Every line from the first one to the line containing "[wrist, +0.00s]" should be echoed exactly; leave out the rest.

==== Raw data ====

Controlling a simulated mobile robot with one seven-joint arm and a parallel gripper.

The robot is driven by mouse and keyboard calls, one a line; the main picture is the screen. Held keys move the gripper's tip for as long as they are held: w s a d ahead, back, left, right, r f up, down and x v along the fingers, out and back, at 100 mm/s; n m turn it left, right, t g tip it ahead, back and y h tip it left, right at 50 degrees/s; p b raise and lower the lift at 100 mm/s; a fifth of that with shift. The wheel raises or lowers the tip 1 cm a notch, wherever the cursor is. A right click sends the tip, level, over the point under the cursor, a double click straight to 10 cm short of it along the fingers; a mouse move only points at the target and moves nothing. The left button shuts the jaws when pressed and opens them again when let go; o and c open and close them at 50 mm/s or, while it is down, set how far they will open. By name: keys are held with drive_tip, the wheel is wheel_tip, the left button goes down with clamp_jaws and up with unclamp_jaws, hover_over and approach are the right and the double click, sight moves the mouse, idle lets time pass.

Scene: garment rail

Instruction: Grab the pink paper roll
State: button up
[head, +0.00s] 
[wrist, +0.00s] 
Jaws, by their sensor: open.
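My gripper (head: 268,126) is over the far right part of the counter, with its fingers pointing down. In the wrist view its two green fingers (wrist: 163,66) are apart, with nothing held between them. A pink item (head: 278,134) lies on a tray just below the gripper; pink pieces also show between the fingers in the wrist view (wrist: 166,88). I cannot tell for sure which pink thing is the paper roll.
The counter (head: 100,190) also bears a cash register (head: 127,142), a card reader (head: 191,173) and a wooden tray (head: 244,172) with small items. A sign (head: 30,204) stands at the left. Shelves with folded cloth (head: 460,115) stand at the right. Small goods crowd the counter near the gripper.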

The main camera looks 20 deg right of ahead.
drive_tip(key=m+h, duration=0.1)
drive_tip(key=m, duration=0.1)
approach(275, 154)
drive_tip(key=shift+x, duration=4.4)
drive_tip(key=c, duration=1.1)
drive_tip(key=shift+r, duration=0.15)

====

> _Written reply_
Controlling a simulated mobile robot with one seven-joint arm and a parallel gripper.

The robot is driven by mouse and keyboard calls, one a line; the main picture is the screen. Held keys move the gripper's tip for as long as they are held: w s a d ahead, back, left, right, r f up, down and x v along the fingers, out and back, at 100 mm/s; n m turn it left, right, t g tip it ahead, back and y h tip it left, right at 50 degrees/s; p b raise and lower the lift at 100 mm/s; a fifth of that with shift. The wheel raises or lowers the tip 1 cm a notch, wherever the cursor is. A right click sends the tip, level, over the point under the cursor, a double click straight to 10 cm short of it along the fingers; a mouse move only points at the target and moves nothing. The left button shuts the jaws when pressed and opens them again when let go; o and c open and close them at 50 mm/s or, while it is down, set how far they will open. By name: keys are held with drive_tip, the wheel is wheel_tip, the left button goes down with clamp_jaws and up with unclamp_jaws, hover_over and approach are the right and the double click, sight moves the mouse, idle lets time pass.

Scene: garment rail

Instruction: Grab the pink paper roll
State: button up
[head, +0.00s] 
[wrist, +0.00s] 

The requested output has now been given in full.